My money is on Russia

TELEMMGLPICT000166228866_trans_NvBQzQNjv4BqC9PogZUtSpqAqO-tnweStaONoWI7TL-VyY5XInq8C5s.jpeg

wade12
8 - Asteroid

thanks for sharing this dan, much appreciated.

my alteryx model gives a far more accurate prediction -> probability that ireland will win the world cup = 0.

looking forward to your next blog.

 

yjd
7 - Meteor

Hi Dan!

 

This is a very interesting post! I’m doing something VERY SIMILAR in my workplace so I’m following this series of blogpost closely! Thank you for sharing!

OliverW
Alteryx Alumni (Retired)

Tough hit yesterday on our predictions with some of the fav teams failing to deliver, meaning the Argentinian draw against Iceland, the Brazil draw against Switzerland and the hit against "my" Germans with the loss to Mexico.

 

For these games, we were saying an approx. 12% chance of Germany losing to Mexico, so approx. 1 out of 10 games, guess it just was that game yesterday. We were actually calling a 17% for a draw of Brazil against Switzerland.
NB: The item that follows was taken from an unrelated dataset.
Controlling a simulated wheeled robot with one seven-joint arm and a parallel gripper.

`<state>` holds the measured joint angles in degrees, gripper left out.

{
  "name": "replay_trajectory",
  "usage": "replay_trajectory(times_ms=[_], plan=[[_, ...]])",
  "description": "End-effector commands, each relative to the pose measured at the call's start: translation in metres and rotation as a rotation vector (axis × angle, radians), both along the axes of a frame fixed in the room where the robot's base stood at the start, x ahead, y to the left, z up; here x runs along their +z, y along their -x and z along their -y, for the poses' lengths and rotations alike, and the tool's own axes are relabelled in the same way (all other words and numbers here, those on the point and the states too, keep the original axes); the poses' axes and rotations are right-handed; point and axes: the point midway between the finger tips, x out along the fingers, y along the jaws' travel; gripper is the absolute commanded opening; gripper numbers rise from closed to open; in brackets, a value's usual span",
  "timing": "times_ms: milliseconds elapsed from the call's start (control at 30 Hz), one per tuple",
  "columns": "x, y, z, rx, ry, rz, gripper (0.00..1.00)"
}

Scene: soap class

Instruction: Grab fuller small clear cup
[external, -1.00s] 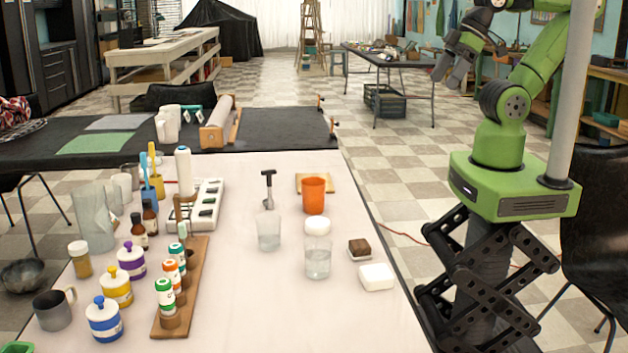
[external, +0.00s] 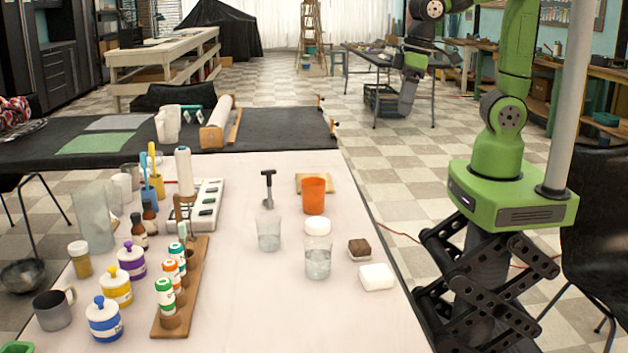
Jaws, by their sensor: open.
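Two small clear cups stand upright on the white table. The nearer clear cup (external: 317,263) holds water to roughly half its height and looks fuller. The other clear cup (external: 268,235), to its left and farther back, shows a lower water level. My gripper (external: 404,110) is open and empty, pointing down high above the floor, to the right of and well above the cups. Its fingers are small and dark in this view.
A white round item (external: 315,224) is directly behind the fuller cup, an orange cup (external: 313,193) farther back. A brown-topped block (external: 359,249) and a white soap bar (external: 377,277) lie to the right. The table's front middle is clear.

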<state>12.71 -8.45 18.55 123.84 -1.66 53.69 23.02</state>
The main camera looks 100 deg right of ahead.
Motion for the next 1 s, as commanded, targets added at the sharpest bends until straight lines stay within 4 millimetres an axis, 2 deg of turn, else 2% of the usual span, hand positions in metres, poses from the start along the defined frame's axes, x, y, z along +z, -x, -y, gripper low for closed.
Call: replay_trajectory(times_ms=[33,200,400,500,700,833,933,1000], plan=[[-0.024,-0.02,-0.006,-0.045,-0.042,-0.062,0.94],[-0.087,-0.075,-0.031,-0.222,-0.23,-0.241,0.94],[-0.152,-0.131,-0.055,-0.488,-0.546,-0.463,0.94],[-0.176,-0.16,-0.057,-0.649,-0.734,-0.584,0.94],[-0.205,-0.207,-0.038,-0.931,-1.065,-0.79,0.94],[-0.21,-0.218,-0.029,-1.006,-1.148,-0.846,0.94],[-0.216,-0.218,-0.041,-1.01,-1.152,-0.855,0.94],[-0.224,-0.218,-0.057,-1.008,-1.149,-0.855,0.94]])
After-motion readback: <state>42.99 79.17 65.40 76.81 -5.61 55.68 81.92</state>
Quite interesting for the Argentinian game against Iceland, we were actually on a good call for the draw, as we called an approx. 30% chance of a draw on this one.

 

With these more unexpected results, the outcomes of these groups and therefore also the possible round of 16 matchups have really been shaken up, think about for example Argentina not finishing first in their group. they can then easily face power house France in the round of 16. Also for example think about Germany (already far away from 1st group place with that loss) or Brazil not winning their group, that will mean those 2 major favorite teams will clash also in round of 16 (if they will even now make it out of their respective groups). "Funniest" thing will be, if both of these 2 in the end would just finish 2nd in their group, then they will stay away from each other in the round of 16, but not in the way they expected :)

 

SimonH
Alteryx Alumni (Retired)

Good thread and will be interested to see how the group round ends in comparison.  At a high level, it seems that quite a  few matches are much closer than expected.  How do you factor in "heart" (Iceland) and "overconfidence" (Germany) into the model?